Job: Select from the records below every line that has the word "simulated" in it.

[Saved data entries]
───

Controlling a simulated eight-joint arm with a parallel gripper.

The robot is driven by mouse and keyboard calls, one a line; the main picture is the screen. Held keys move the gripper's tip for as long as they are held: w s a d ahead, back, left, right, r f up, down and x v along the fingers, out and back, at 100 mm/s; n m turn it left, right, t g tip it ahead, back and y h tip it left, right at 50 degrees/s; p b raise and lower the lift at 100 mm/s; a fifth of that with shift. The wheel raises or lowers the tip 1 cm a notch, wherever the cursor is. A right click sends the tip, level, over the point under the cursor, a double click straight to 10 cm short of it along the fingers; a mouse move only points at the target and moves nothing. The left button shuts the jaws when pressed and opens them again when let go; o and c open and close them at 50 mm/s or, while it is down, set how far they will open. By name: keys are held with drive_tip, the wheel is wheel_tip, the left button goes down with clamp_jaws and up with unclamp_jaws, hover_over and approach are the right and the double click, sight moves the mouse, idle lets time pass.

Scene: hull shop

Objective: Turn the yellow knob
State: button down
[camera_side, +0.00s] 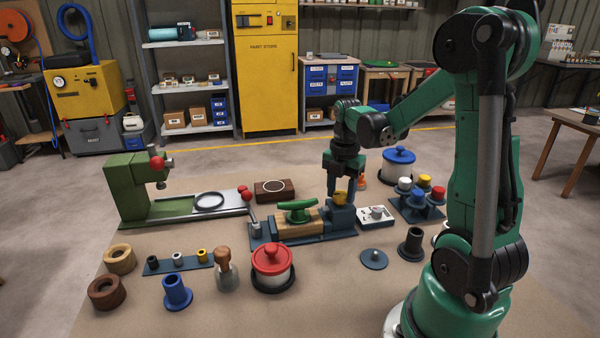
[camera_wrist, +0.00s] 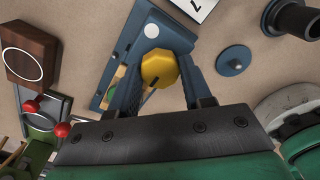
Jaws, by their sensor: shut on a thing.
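In the side view the yellow knob (camera_side: 340,197) shows small and partly covered by the fingers of my gripper (camera_side: 341,192), which points down. The knob is at the blue block (camera_side: 341,216) on the right end of a blue base plate (camera_side: 262,234).
On the same plate lies a wooden block with a green handle (camera_side: 298,208). A red-lidded pot (camera_side: 272,262) stands in front. A white switch box (camera_side: 376,214), a round blue lid (camera_side: 374,258) and a dark flanged tube (camera_side: 412,244) are to the right. A green press (camera_side: 135,185) stands at left.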

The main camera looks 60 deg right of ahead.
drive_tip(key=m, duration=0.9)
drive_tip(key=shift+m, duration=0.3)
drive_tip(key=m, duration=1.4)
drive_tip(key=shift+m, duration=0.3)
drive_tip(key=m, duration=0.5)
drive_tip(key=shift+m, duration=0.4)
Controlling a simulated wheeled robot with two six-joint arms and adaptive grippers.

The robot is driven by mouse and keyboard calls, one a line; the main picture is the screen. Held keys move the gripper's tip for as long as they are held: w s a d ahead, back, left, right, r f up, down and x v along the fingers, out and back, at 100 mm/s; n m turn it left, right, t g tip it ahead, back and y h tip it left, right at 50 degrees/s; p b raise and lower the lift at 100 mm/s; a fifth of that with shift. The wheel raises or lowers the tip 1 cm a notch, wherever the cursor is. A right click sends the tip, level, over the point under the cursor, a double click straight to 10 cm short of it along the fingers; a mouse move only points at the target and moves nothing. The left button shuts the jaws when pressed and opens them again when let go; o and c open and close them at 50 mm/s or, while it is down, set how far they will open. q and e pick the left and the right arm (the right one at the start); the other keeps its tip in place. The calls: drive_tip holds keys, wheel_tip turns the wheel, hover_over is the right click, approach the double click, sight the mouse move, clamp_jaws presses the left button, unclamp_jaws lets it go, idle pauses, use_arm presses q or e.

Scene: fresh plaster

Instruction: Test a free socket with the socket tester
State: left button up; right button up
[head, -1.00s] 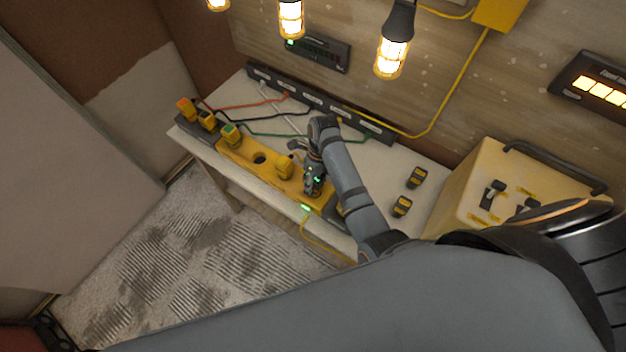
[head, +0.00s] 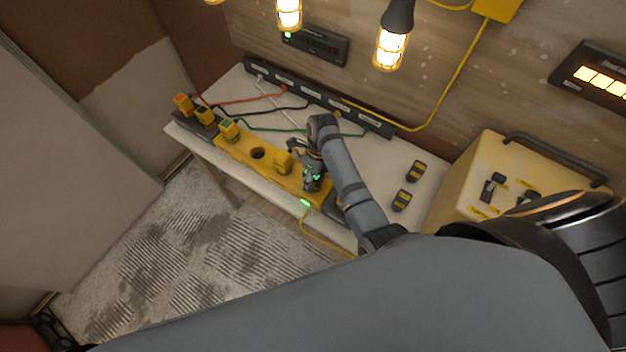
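A yellow socket strip (head: 236,144) lies along the front of the white bench, with a small green light lit near its right end. One round socket (head: 257,152) in it is empty. A plug with a green top (head: 229,129) sits left of that hole, and a yellow plug (head: 283,162) sits right of it. My right gripper (head: 312,183) points down over the strip's right end, just right of the yellow plug. Small green lights show at its fingers. I cannot tell whether it holds the socket tester, and no tester shows clearly elsewhere. My left gripper is out of view.
Orange and black plugs (head: 205,116) stand at the bench's left end. A dark cable rail (head: 318,96) runs along the back. Two yellow-and-black blocks (head: 401,200) lie right of my arm. A yellow switch box (head: 470,165) stands at the right. Caged lamps (head: 390,50) hang above.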

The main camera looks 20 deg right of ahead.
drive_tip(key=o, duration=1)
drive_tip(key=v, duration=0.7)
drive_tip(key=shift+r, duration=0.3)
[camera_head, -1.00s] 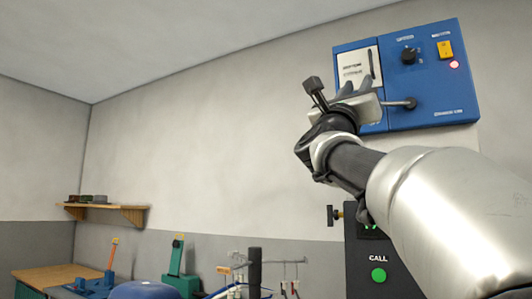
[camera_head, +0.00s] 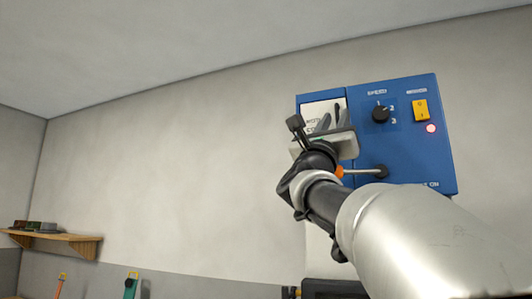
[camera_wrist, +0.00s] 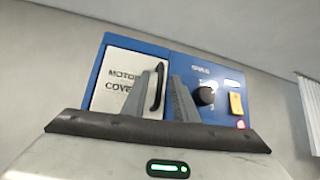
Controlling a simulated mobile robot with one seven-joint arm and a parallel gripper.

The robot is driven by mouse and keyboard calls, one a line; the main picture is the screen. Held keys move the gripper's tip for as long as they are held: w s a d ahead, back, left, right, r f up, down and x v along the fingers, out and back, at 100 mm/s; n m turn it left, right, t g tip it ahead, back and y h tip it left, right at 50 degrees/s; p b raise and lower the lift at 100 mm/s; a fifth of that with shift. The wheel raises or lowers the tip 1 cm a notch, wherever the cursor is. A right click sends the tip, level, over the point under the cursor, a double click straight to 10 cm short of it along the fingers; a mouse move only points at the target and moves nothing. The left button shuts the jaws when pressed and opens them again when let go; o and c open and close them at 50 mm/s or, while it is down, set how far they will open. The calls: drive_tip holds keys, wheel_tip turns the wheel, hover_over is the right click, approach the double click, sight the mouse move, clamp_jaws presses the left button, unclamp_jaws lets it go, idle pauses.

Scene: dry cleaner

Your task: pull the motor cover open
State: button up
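The motor cover (camera_wrist: 118,78) is a white panel with a black bar handle (camera_wrist: 157,88) at its right edge. It sits on the left part of a blue control box (camera_head: 408,150) on the wall and looks closed. In the head view the cover (camera_head: 314,110) is partly hidden by my gripper (camera_head: 333,121). My gripper is open and empty in front of the cover. In the wrist view, the handle shows between the two grey fingers (camera_wrist: 160,100), nearer the right one. I cannot tell how far the fingertips are from the handle.
Right of the cover are a black speed knob (camera_head: 380,114), a yellow switch (camera_head: 420,110) and a red light (camera_head: 431,128). A wooden shelf (camera_head: 70,240) is far left.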

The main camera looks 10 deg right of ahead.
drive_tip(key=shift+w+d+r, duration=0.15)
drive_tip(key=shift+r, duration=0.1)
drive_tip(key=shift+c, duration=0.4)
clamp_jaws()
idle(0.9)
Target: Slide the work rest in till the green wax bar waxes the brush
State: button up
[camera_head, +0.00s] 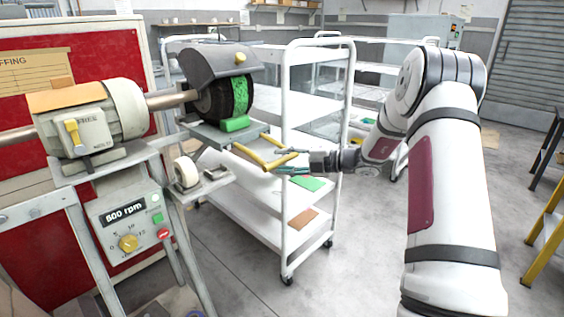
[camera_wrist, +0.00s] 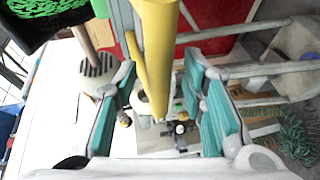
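The round dark brush (camera_head: 212,101) hangs under a grey guard and carries a bright green band (camera_head: 241,94). It also shows at the top left of the wrist view (camera_wrist: 22,30). The green wax bar (camera_head: 234,124) lies on the grey work rest (camera_head: 207,134), just below the brush's green band; I cannot tell whether they touch. A bent yellow handle (camera_head: 250,156) sticks out from the rest. My gripper (camera_head: 292,160) is at the handle's outer end. In the wrist view its teal pads (camera_wrist: 165,112) stand apart, with the yellow handle (camera_wrist: 155,45) between them and gaps beside it.
The motor (camera_head: 90,115) and its shaft are left of the brush. A white shelf cart (camera_head: 285,225) stands close behind my gripper. A yellow step stool (camera_head: 545,240) is at the right. The middle floor is clear.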

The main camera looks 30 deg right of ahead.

───

The reply:
Controlling a simulated eight-joint arm with a parallel gripper.
Controlling a simulated wheeled robot with two six-joint arms and adaptive grippers.
Controlling a simulated mobile robot with one seven-joint arm and a parallel gripper.

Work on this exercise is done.